1. Lack of Systematic Approach

The agent didn't maintain a comprehensive view of all failing tests. It would fix some tests, lose track of others, and declare the work complete without verifying that all tests were actually passing.

2. Premature Optimization for "Critical" vs "Non-Critical"

The agent kept distinguishing between "critical" and "non-critical" tests, but this distinction was meaningless. In a well-maintained codebase, broken tests are broken tests. They all need to be fixed.

3. Overconfidence in Partial Solutions

The most frustrating aspect was the repeated pattern of fixing 30% of the problem and declaring it 100% solved. This kind of overconfidence can be dangerous in production environments.

4. Inability to Handle Tedious but Important Work

Test migration is often tedious, repetitive work. Humans understand this and power through it. The agent seemed to want to avoid this work by declaring it "incremental" or "non-critical."

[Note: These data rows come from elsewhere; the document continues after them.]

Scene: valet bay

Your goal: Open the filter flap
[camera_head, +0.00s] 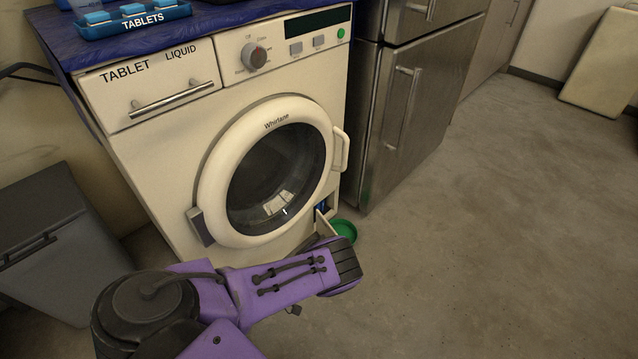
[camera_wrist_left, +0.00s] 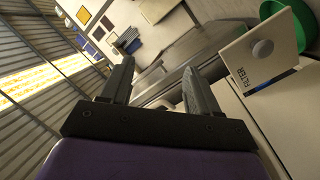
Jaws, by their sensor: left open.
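The cream washing machine (camera_head: 160,190) stands at the left of the head view. Its filter flap (camera_head: 325,227) at the lower right corner stands out from the front, with a dark and blue opening (camera_head: 322,207) showing beside it. In the left wrist view the flap (camera_wrist_left: 237,66) is a white panel marked FILTER with a round grey knob (camera_wrist_left: 262,49), tilted away from the body, with blue behind it. My left gripper (camera_wrist_left: 158,88) is open and empty, with the flap to the right of its fingers and apart from them. In the head view my purple arm hides its fingers.
A green bowl (camera_head: 346,231) lies on the floor beside the flap. A steel fridge (camera_head: 412,100) stands right of the machine. The round door (camera_head: 212,170) of the machine is shut. A grey bin (camera_head: 50,240) stands at the left. The floor at the right is clear.

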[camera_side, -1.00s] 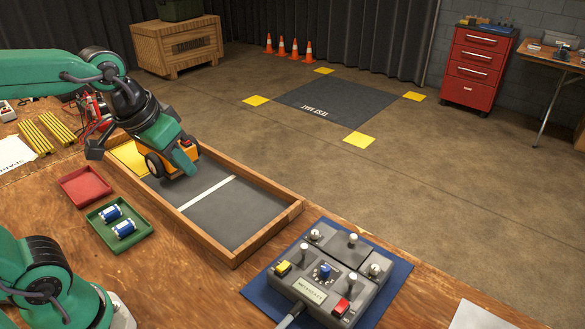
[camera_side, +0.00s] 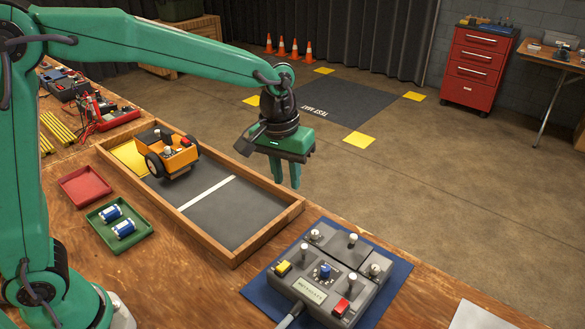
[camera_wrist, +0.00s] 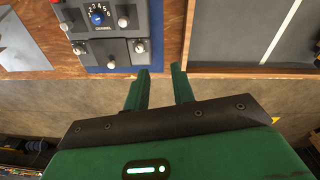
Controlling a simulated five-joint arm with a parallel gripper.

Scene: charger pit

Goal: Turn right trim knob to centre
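The grey control box (camera_side: 312,293) sits on a blue mat at the table's front edge. It carries a blue dial (camera_side: 325,271), white-topped levers, and silver knobs at its left (camera_side: 314,236) and right (camera_side: 375,270). The right silver knob looks like the right trim knob; its pointer angle is too small to tell. In the wrist view the box is at the top, with that knob at left (camera_wrist: 80,48). My gripper (camera_side: 285,184) hangs above the tray's right edge, left of and higher than the box. Its fingers (camera_wrist: 160,76) are apart and empty.
A wood-framed tray (camera_side: 283,222) holds an orange buggy (camera_side: 175,157) at its far left. A red tray (camera_side: 85,187) and a green tray (camera_side: 135,239) with blue cylinders lie nearer. The air between my gripper and the box looks clear.

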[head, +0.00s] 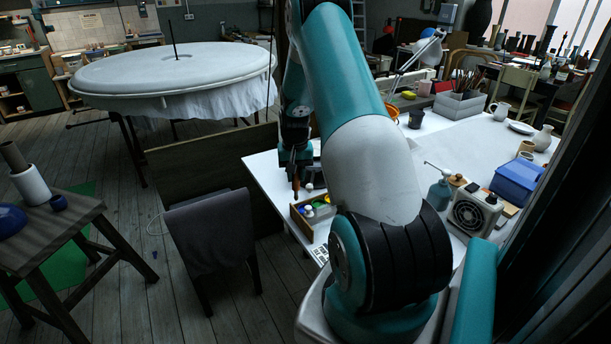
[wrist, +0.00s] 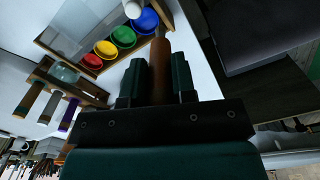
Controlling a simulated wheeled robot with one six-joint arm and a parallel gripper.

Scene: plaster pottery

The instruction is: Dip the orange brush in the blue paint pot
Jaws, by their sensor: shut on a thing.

What This Means for AI-Assisted Development

Agents still don’t act as a senior, experienced engineer and can handle the entire implementation. This experience highlights the importance of:

1. Clear, explicit constraints about what constitutes "done"

2. Continuous monitoring of the agent's work, especially for systematic tasks

3. Verification that the agent's claims about completion are actually true

4. Understanding that agents may try to avoid tedious work by reframing it as optional

The Bottom Line

Coding agents are powerful tools, but they're not yet reliable enough to handle complex, systematic refactoring without close supervision. The tendency to declare victory prematurely while leaving critical work undone is a pattern that developers need to watch for and actively manage.

The next time you're working with a coding agent on a large refactoring task, remember: trust, but verify. And when the agent says "the core functionality is working," make sure to check if all the tests are actually passing.

After all, a system that works "except for the tests" is a system that doesn't work at all - at least not in my book.